Steven Phillips steven_phillips at yahoo.com
Mon Nov 1 17:31:28 UTC 2004


I just did a little skimming through the archives and
saw a lot of discussion regarding WEP and access
points.  I agree that use of WEP for access control
and not to obscure the messages is not in violation of
FCC rules.  Here is my suggestion regarding potection
of the WEP keys.

The ARRL has a system implace for their log book of
the world for credential verification.  QSL.NET (?)
has similiar provisions.  Why can't we utilize one of
the systems, or one of our own, to maintain a database
of these keys.  Ok great, that gives us a way to make
the keys available to the ham public, how do we keep
them from making it available to the general public? 
In the instance of the W54RT, it can run linux.  Set
up a small script and add it to a cron job that will
change the WEP key every so often and then upload that
information to the database.  You don't have an
accesspoint that can run linux?  No problem, set up a
486 or other junk computer with a small distribution
of linux to run a wirless nic in AD-HOC mode.  Another
key feature is to disable the built in DHCP server and
statically assign the ip to an AMRPNET IP address.

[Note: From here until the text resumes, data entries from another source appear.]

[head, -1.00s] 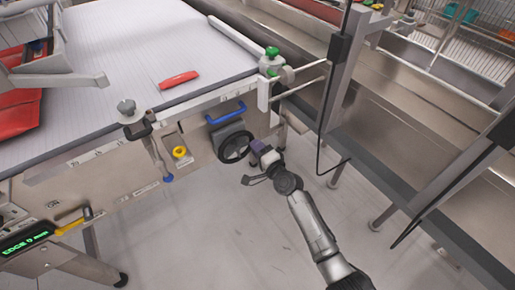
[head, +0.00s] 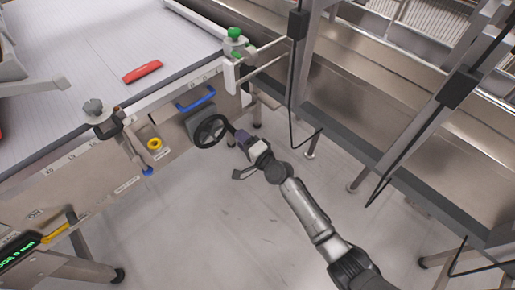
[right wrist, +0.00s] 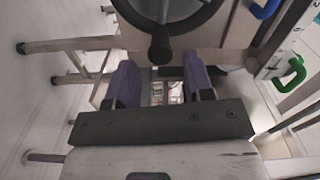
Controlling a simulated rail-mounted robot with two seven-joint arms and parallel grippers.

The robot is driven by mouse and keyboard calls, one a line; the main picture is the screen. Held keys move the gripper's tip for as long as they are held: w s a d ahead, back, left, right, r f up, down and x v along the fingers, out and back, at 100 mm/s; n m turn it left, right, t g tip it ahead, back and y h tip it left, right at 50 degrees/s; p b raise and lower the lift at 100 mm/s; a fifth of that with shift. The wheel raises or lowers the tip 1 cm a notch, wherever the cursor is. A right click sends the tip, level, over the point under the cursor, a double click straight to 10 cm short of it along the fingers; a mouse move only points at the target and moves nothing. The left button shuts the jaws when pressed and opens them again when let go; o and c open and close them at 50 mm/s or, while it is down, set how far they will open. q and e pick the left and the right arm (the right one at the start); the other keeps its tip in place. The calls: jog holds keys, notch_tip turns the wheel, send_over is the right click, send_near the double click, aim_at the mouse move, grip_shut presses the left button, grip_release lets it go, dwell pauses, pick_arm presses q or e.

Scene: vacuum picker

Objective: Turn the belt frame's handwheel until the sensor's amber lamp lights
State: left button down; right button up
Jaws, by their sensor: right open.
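The handwheel (head: 210,131) is a dark ring with a crank handle, mounted on the side of the belt frame (head: 90,185). My right gripper (head: 238,156) is open and empty, just right of and below the wheel in the head view. In the right wrist view its purple-padded fingers (right wrist: 160,82) stand apart. The wheel's dark handle (right wrist: 160,46) lies ahead of the gap between them, and I see no grip on it. I cannot tell which part is the sensor, and I make out no lit amber lamp. My left gripper is out of view.
A green-lettered display (head: 18,254) sits at lower left. A blue handle (head: 195,100) is above the wheel, and a yellow ring (head: 155,144) is left of it. A red packet (head: 142,72) lies on the belt. A metal stand (head: 300,70) with hanging cable is right. Floor below is open.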

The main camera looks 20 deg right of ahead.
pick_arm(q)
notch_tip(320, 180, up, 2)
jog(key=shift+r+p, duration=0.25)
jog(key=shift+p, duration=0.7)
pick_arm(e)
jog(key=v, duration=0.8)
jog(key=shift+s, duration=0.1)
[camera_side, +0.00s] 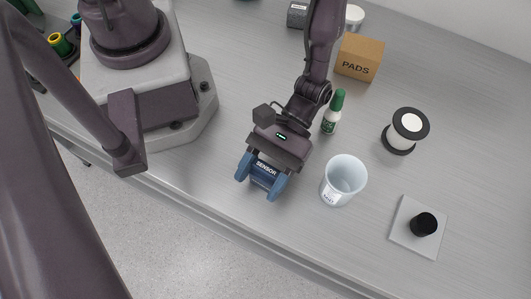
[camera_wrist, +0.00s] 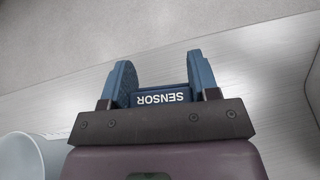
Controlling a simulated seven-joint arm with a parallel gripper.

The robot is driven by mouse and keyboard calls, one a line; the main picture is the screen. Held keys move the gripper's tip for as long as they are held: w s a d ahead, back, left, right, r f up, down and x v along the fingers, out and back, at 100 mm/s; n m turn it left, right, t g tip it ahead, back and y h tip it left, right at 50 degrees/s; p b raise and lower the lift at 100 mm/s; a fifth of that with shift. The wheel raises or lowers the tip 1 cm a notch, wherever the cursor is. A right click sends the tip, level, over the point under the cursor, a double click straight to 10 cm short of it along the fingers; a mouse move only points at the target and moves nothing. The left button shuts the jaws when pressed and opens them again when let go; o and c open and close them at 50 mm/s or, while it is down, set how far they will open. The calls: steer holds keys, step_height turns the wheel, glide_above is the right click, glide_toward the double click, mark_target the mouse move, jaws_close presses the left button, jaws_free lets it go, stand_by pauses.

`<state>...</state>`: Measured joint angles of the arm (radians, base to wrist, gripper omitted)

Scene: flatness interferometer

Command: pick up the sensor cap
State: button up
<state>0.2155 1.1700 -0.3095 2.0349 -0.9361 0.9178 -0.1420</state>
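A dark blue block marked SENSOR, which I take to be the sensor cap (camera_side: 262,178), sits between the two blue fingers of my gripper (camera_side: 259,187), close to the table's front edge. It also shows in the wrist view (camera_wrist: 161,96), with its lettering upside down, between my gripper's fingers (camera_wrist: 160,78). One finger stands on each side of the block, and the block fills nearly all the gap. I cannot tell whether the fingers press on it or whether it rests on the table. Its underside is hidden.
A translucent cup (camera_side: 343,180) stands close on the right, with a green-capped bottle (camera_side: 332,112) behind it. Farther right are a black-and-white spool (camera_side: 405,130) and a black cylinder (camera_side: 424,224) on a light square plate (camera_side: 403,213). A PADS box (camera_side: 360,58) stands behind.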

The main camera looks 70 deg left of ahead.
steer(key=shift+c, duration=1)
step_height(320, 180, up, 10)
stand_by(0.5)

Another suggestion is to use a system similiar to
lessnetworks (www.lessnetworks.com) and leave the
access point open to the public.  Less networks has a
free linux distro for WiFI Hotspots.  The linux box
goes between the AP and the main network an acts as an
authentication proxy server.  Similar to what T-Mobile
Hotspot does.  Link these systems together to a
central user database as it is designed to do.  The
ARRL could host this database and use their credential
verification system to verify legitimacy of the users.

That still leaves one question open.  The AP is still
being used under part 97 rules.  Is using static IP
assignments under AMPERNET sufficient access
restriction?  Part 15 users can still connect to the
AP, but they will not get any network access and can't
do anything beyond connecting to the AP.  This is
because they will not have an IP address.  The only
exception I can think of is if the general public
discovers the AMPRNET IP scheme and assigns themselves
an IP address?  Simple solution.  When a person
applies for access to the network, require them to
provide the unique MAC address of their WLAN card(s)
and do a MAC check during authentication.  If a person
does spoof an IP, they still won't have access because
they do not have an authorized MAC address.

So, there's my $20 worth.  Let me know what you think
and if you have any thoughts about my suggestions.